Earlier this week, ‘The Notorious’ was fined a staggering $150,000 for his bottle-throwing shenanigans at the UFC 202 pre-fight press conference in Las Vegas.
McGregor, who arrived 35 minutes late to the conference, engaged in a bottle throwing war with Nate Diaz after the Californian suddenly decided to leave the premises with his brother Nick. Full cans of Monster Energy were also lobbed across the room and Diaz’ teammate, Jake Shields, also looked to throw a laptop at one point during the frenzy.
UFC president Dana White claimed that McGregor had no interest in fighting in Nevada again, and the Irishman said as much himself in a recent interview with Rolling Stone.
“I don’t see Nevada in my future, for the foreseeable future is how I see it,” McGregor said. “I’m free to do what I want. … I’m good. I’m good. New York, New York.

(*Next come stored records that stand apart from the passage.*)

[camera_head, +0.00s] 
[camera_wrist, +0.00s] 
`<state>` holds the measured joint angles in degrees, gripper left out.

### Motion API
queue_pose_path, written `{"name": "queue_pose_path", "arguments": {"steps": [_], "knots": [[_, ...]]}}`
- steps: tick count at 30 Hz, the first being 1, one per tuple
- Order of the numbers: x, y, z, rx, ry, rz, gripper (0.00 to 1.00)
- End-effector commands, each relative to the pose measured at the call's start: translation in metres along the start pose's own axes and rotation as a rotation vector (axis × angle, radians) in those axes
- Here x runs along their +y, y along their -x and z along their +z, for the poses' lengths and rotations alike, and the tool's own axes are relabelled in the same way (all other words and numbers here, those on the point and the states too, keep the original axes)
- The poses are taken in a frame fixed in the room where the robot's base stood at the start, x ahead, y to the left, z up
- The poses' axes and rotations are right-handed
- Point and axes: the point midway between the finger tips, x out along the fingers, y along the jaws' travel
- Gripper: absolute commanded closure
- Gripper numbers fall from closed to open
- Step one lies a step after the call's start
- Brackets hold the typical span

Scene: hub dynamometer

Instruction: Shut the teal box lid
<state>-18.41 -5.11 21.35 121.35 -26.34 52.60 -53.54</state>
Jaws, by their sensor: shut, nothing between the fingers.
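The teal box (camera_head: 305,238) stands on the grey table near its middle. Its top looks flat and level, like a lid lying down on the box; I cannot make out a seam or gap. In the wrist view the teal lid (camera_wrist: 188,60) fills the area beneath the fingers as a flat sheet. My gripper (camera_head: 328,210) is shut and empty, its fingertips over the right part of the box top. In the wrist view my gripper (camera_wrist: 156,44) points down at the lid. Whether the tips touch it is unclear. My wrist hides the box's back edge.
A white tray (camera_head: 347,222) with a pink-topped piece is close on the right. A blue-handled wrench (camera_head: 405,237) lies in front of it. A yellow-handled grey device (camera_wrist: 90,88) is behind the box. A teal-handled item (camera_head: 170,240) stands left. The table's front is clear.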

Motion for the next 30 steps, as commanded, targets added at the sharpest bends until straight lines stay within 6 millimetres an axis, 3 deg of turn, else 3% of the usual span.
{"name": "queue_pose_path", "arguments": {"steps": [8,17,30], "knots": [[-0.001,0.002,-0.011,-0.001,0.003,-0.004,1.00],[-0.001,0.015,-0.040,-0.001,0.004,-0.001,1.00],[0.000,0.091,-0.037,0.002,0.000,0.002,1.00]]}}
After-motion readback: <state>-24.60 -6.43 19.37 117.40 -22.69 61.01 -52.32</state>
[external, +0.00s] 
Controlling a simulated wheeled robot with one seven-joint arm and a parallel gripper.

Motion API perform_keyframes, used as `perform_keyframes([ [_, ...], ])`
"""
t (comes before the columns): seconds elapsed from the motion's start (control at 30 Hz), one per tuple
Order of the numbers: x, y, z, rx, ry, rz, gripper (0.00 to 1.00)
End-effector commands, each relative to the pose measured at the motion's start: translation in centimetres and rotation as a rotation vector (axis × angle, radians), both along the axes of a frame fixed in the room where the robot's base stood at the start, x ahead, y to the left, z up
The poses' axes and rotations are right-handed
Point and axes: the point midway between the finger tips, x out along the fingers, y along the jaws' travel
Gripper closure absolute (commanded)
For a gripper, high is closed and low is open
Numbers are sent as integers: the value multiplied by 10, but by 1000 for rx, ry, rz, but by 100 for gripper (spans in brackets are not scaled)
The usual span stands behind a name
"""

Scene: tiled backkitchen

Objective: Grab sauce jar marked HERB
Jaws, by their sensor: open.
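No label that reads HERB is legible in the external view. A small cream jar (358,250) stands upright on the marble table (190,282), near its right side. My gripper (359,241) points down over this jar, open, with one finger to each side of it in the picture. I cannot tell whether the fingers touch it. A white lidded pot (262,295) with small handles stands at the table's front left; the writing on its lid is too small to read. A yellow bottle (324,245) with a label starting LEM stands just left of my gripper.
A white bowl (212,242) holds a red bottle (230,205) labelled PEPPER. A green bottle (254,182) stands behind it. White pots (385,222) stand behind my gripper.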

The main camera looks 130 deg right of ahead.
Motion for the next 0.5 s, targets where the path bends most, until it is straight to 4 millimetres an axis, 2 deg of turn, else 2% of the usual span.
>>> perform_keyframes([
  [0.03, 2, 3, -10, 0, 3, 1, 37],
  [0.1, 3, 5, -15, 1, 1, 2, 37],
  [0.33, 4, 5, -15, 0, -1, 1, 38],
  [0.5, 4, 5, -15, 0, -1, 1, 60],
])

That’s what I think.”
New York is where McGregor will take on lightweight champion Eddie Alvarez in the promotion’s debut at Madison Square Garden on Nov 12.
Not only does McGregor plan on boycotting Nevada, but the featherweight champion plans to make it as difficult as possible for the NSAC to collect the $150,000 fine.
“I thought they might respect [McGregor calling in] a little bit more,” McGregor says. “I owned up. I man’d up. I’m here. I apologized. I’m not trying to blame nobody, although they fired the rounds off first. I didn’t think they would even go that route because I didn’t think this was like a real thing. Are they going to come and arrest me or what the fuck is that? I wanted to give them the respect and I felt they would have respected that but they didn’t. So, whatever. It is what it is. Good luck trying to get it.”
Diaz, who instigated the bottle-throwing incident, will be punished by the NSAC at a later date, but McGregor doesn’t want to see the commission make an example out of him.
“I do not wish to see Nate get any more or any less than me,” McGregor said. “I don’t want to see either of us have something like this happen. But we’ll see. I don’t know. If they went that way on me I don’t know what way they’re going to go on him. He threw the bottle first, but I don’t wish he get more than me or anything like that. I just wish we’d get it sorted out and get on with it and carry on.”
Older brother Nick Diaz was fined $100,000 after one of his three drug tests from UFC 183 came back positive for marijuana metabolites – the two other tests, conducted by a WADA-accredited lab, came back clean. Diaz has yet to pay the full fine.
Bottle-throwing antics and NSAC fines aside, McGregor will focus his efforts on UFC 205, where he will meet Eddie Alvarez in the main event. The pay-per-view extravaganza takes places on November 12 at Madison Square Garden in New York.